Reading Bapsi Sidhwa’s Ice Candy Man through the Lens of Biopolitics and Sexuality
DOI:
https://doi.org/10.70042/eroth/1001185Keywords:
Biopolitics, Foucault, Politics, Sexuality, Body, DisabilityAbstract
Bapsi Sidhwa re-examines the political upheaval where she highlights events after the Partition in the life of Lenny as witnessed by her as a child narrator to an adult narrator. The current paper studies Sidhwa’s work in the light of biopolitics, investigating through a Foucauldian lens. Kamala Bhasin and Ritu Menon will be critically analysed in studying women as ‘bodies symbolising conquered lands’ from the margins of politics. The paper reads the work as interrogating the biopolitical discourse in Sidhwa’s work as an overwhelming response to body politics.

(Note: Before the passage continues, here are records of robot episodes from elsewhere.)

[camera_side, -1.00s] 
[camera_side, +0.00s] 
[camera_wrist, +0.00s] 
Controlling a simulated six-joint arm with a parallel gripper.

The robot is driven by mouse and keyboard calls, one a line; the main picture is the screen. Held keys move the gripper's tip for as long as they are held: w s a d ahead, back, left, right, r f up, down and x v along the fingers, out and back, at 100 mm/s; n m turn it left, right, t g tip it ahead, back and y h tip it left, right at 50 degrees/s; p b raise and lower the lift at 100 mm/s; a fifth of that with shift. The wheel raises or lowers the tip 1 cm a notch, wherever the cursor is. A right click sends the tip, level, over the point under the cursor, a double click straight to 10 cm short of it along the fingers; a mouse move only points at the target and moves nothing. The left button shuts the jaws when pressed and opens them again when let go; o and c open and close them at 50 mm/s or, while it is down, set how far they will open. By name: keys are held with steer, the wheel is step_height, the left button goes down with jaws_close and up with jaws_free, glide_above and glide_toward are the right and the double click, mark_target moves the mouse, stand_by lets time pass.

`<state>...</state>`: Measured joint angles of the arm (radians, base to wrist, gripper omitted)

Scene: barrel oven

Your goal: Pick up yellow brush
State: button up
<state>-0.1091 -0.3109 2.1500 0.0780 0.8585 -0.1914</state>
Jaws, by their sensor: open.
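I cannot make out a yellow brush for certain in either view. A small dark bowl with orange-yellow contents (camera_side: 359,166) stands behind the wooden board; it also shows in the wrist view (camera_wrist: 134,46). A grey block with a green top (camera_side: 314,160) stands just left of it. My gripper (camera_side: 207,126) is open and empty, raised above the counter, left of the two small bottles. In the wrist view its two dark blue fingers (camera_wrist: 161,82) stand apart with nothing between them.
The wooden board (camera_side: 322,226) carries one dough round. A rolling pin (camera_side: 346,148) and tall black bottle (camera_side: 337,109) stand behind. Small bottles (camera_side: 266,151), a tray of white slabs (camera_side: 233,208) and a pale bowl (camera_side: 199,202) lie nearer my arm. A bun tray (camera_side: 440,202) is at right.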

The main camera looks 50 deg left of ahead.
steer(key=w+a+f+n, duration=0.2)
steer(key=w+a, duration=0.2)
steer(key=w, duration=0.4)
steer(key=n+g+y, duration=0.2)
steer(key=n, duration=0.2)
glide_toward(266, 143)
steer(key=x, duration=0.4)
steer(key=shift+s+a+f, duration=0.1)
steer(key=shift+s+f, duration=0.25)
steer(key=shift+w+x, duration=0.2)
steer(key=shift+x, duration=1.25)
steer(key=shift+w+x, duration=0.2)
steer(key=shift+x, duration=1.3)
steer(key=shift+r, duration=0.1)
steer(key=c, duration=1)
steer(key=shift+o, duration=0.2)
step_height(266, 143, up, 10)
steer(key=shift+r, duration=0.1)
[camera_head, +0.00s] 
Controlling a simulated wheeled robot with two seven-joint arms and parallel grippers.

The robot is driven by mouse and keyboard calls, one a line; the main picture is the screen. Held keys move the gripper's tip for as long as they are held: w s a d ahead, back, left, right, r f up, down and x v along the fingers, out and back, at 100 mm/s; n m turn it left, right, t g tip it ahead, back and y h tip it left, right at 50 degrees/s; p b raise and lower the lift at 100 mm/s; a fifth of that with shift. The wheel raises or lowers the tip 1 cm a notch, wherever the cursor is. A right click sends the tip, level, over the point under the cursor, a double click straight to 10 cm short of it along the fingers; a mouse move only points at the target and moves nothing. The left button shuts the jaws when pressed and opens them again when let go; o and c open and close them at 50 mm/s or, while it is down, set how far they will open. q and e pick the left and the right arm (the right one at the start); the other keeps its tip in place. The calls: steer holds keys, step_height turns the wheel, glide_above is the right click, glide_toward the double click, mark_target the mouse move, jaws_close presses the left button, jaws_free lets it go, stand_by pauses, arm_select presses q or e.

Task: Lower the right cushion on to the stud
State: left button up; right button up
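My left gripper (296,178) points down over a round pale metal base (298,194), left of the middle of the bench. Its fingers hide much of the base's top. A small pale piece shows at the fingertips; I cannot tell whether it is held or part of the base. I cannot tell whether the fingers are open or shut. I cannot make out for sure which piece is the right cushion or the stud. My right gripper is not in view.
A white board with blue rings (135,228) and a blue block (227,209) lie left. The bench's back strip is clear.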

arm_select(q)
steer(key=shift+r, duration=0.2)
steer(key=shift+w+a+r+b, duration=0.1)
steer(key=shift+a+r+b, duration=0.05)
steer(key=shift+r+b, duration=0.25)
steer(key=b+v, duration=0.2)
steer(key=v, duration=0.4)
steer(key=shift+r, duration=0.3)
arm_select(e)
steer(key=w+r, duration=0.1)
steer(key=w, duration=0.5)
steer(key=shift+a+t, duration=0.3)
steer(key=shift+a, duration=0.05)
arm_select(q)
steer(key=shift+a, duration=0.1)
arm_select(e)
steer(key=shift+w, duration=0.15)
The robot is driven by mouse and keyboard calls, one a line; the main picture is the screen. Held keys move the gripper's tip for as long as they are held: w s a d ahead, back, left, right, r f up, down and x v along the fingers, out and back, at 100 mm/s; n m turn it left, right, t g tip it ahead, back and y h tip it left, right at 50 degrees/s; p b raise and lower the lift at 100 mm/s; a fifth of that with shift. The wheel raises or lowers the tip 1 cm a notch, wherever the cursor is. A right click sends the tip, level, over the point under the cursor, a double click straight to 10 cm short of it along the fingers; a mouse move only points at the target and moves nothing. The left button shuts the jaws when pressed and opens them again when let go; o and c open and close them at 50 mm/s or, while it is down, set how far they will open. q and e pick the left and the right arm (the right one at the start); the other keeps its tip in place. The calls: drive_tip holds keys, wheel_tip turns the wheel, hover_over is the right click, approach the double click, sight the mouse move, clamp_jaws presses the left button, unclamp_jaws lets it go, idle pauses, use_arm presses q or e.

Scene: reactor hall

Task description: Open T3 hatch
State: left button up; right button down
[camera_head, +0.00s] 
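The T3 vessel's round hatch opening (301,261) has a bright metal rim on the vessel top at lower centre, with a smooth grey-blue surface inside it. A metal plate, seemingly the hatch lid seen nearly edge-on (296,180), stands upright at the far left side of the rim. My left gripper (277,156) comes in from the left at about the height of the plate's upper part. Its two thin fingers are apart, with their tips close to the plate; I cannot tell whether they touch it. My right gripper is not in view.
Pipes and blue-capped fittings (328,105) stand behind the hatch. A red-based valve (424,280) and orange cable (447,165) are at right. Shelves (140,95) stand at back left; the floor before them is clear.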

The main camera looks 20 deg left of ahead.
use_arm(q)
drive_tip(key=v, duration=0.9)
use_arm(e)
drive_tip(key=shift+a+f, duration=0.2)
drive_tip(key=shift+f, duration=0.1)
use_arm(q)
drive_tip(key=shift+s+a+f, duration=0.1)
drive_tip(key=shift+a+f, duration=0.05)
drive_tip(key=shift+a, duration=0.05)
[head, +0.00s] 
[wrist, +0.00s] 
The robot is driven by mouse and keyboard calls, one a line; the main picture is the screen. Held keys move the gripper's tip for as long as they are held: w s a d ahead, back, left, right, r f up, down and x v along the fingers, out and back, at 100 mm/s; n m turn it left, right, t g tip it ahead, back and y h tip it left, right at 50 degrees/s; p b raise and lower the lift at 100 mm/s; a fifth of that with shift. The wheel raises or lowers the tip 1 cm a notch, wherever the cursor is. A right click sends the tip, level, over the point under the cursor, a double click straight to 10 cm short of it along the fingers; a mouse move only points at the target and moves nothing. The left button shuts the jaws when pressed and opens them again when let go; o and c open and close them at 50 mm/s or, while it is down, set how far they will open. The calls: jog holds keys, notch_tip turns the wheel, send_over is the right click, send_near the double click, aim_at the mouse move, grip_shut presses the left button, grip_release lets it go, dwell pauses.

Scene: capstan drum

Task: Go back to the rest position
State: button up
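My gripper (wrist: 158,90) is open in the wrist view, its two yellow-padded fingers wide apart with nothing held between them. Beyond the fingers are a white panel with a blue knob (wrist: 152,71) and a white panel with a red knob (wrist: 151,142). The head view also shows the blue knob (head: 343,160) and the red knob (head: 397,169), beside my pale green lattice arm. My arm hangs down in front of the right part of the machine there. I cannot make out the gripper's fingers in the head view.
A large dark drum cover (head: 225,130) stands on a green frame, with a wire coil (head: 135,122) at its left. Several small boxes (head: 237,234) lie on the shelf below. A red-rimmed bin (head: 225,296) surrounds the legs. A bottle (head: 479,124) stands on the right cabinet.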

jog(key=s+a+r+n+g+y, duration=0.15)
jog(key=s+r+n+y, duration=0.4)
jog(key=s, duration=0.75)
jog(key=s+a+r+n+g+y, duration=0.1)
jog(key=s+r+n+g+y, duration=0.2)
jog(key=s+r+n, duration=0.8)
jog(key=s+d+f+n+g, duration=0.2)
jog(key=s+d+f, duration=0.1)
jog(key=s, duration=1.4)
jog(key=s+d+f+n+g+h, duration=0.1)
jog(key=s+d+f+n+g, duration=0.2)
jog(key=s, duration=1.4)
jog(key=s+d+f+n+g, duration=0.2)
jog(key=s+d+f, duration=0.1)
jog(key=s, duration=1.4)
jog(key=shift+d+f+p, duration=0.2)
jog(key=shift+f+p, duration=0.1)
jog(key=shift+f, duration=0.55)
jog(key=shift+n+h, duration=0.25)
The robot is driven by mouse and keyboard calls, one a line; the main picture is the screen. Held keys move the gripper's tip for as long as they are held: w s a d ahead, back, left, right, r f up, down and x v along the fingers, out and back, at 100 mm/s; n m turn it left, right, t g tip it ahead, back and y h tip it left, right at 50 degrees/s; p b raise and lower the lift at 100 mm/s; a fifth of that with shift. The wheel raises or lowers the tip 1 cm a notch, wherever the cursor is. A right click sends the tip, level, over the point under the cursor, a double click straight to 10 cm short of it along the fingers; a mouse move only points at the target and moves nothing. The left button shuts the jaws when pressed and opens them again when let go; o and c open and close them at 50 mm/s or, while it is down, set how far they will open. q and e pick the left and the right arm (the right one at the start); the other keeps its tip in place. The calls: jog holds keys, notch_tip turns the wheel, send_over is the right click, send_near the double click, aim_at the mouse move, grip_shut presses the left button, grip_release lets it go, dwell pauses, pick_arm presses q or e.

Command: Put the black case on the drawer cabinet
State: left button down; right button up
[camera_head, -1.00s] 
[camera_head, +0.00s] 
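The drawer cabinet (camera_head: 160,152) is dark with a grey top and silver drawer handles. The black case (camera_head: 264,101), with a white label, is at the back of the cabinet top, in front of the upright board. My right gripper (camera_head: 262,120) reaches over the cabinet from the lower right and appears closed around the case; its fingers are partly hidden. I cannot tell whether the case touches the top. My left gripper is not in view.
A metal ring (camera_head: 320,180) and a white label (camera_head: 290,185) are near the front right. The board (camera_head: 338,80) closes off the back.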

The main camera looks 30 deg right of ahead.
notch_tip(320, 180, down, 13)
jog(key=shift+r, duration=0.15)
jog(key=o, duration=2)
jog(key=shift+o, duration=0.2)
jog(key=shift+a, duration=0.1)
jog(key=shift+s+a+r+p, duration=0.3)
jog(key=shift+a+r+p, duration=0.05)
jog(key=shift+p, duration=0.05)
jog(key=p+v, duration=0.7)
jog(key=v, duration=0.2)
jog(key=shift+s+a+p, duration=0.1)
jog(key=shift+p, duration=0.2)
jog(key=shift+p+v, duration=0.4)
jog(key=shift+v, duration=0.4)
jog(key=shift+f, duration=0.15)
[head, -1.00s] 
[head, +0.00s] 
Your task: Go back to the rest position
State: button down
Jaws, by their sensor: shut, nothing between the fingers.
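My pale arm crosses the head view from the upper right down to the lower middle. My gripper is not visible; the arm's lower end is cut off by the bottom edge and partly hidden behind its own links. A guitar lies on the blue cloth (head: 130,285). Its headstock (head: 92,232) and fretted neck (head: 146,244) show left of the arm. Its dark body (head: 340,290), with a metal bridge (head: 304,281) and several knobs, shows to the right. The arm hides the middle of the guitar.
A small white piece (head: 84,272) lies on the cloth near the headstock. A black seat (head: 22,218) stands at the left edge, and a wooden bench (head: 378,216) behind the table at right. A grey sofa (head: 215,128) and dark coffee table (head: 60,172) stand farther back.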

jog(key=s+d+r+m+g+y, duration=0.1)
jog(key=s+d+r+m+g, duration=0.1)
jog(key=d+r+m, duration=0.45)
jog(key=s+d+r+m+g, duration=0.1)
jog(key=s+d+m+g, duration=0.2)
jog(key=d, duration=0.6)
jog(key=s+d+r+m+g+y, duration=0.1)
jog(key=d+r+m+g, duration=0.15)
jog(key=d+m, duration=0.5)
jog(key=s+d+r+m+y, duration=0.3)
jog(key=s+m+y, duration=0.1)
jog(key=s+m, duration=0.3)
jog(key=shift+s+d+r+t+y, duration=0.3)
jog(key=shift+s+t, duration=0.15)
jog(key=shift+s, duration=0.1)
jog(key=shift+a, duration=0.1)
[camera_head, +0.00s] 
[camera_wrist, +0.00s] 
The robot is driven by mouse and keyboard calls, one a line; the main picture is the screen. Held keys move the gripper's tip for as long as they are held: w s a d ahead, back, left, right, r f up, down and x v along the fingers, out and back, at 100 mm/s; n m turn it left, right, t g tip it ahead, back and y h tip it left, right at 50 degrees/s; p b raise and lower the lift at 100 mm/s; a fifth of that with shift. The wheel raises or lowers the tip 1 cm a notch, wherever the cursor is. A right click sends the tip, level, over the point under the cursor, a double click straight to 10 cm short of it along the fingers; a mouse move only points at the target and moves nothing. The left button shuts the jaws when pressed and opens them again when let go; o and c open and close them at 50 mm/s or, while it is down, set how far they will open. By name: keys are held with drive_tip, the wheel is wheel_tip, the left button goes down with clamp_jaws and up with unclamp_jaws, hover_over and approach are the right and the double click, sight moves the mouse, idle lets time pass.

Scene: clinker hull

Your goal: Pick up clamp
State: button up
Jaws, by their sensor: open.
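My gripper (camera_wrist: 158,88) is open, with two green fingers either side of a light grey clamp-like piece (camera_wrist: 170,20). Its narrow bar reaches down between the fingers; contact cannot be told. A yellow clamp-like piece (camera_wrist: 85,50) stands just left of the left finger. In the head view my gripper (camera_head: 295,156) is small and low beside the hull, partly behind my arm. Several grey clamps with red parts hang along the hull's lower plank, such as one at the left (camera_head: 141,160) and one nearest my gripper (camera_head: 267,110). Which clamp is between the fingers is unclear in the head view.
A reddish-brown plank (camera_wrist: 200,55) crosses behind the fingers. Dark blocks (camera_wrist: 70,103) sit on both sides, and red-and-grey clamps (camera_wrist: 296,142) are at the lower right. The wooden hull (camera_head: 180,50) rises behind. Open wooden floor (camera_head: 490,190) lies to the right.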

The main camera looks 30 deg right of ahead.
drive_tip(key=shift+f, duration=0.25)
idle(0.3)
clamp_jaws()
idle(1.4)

In doing so, the paper will analyse sexuality as an essential element through a psychoanalytical approach and how biopolitics situates the self in the process. The register of anxiety in the individual due to partition is more to the underprivileged person, and Sidhwa’s work is archival, which positions subjects accordingly. The study will investigate Lenny’s predicament and her neurotic experience with the repercussions of Partition and how she, as a child, holds on to her disability. The paper will further study Foucauldian discourse at length to form further arguments and investigate politics, sexuality and biopolitics.